▶ TASK OBJECTIVE: Reproduce the data exactly.

— start DATASET SECTION —

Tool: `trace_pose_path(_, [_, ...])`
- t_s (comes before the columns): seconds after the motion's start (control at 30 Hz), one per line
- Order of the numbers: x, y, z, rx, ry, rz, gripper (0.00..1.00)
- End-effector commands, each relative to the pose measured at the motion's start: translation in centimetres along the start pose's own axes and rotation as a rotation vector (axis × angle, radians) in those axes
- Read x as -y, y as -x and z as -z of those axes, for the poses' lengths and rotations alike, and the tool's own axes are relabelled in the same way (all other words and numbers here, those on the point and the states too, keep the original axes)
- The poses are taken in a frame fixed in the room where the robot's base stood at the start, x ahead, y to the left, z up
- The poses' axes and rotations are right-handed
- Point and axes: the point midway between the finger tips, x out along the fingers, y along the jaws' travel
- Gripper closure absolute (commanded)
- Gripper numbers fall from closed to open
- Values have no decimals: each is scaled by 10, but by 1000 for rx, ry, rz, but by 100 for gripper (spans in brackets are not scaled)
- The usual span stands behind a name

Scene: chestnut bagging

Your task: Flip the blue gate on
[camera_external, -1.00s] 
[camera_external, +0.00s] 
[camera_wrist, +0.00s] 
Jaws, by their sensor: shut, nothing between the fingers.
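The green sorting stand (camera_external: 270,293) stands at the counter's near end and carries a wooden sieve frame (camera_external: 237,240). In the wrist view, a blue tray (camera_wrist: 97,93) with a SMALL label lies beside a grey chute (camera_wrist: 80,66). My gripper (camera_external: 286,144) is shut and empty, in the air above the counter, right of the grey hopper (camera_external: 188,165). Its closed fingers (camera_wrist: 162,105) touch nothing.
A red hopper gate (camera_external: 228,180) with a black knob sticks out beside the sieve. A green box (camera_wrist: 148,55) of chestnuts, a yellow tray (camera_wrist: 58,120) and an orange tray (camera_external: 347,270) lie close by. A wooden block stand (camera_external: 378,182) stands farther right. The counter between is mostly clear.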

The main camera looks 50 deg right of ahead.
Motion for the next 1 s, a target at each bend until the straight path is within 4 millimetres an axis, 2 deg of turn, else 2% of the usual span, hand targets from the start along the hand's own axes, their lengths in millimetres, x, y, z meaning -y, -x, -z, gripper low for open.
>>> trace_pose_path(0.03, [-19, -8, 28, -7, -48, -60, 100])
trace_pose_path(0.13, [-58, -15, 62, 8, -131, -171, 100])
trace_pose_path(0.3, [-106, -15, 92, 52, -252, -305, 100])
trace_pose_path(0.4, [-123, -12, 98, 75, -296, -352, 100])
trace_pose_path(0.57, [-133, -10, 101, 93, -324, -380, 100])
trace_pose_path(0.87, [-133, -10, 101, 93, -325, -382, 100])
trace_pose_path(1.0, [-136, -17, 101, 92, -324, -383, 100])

— end DATASET SECTION —

▶ EXERCISE OUTPUT:
Tool: `trace_pose_path(_, [_, ...])`
- t_s (comes before the columns): seconds after the motion's start (control at 30 Hz), one per line
- Order of the numbers: x, y, z, rx, ry, rz, gripper (0.00..1.00)
- End-effector commands, each relative to the pose measured at the motion's start: translation in centimetres along the start pose's own axes and rotation as a rotation vector (axis × angle, radians) in those axes
- Read x as -y, y as -x and z as -z of those axes, for the poses' lengths and rotations alike, and the tool's own axes are relabelled in the same way (all other words and numbers here, those on the point and the states too, keep the original axes)
- The poses are taken in a frame fixed in the room where the robot's base stood at the start, x ahead, y to the left, z up
- The poses' axes and rotations are right-handed
- Point and axes: the point midway between the finger tips, x out along the fingers, y along the jaws' travel
- Gripper closure absolute (commanded)
- Gripper numbers fall from closed to open
- Values have no decimals: each is scaled by 10, but by 1000 for rx, ry, rz, but by 100 for gripper (spans in brackets are not scaled)
- The usual span stands behind a name

Scene: chestnut bagging

Your task: Flip the blue gate on
[camera_external, -1.00s] 
[camera_external, +0.00s] 
[camera_wrist, +0.00s] 
Jaws, by their sensor: shut, nothing between the fingers.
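The green sorting stand (camera_external: 270,293) stands at the counter's near end and carries a wooden sieve frame (camera_external: 237,240). In the wrist view, a blue tray (camera_wrist: 97,93) with a SMALL label lies beside a grey chute (camera_wrist: 80,66). My gripper (camera_external: 286,144) is shut and empty, in the air above the counter, right of the grey hopper (camera_external: 188,165). Its closed fingers (camera_wrist: 162,105) touch nothing.
A red hopper gate (camera_external: 228,180) with a black knob sticks out beside the sieve. A green box (camera_wrist: 148,55) of chestnuts, a yellow tray (camera_wrist: 58,120) and an orange tray (camera_external: 347,270) lie close by. A wooden block stand (camera_external: 378,182) stands farther right. The counter between is mostly clear.

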The main camera looks 50 deg right of ahead.
Motion for the next 1 s, a target at each bend until the straight path is within 4 millimetres an axis, 2 deg of turn, else 2% of the usual span, hand targets from the start along the hand's own axes, their lengths in millimetres, x, y, z meaning -y, -x, -z, gripper low for open.
>>> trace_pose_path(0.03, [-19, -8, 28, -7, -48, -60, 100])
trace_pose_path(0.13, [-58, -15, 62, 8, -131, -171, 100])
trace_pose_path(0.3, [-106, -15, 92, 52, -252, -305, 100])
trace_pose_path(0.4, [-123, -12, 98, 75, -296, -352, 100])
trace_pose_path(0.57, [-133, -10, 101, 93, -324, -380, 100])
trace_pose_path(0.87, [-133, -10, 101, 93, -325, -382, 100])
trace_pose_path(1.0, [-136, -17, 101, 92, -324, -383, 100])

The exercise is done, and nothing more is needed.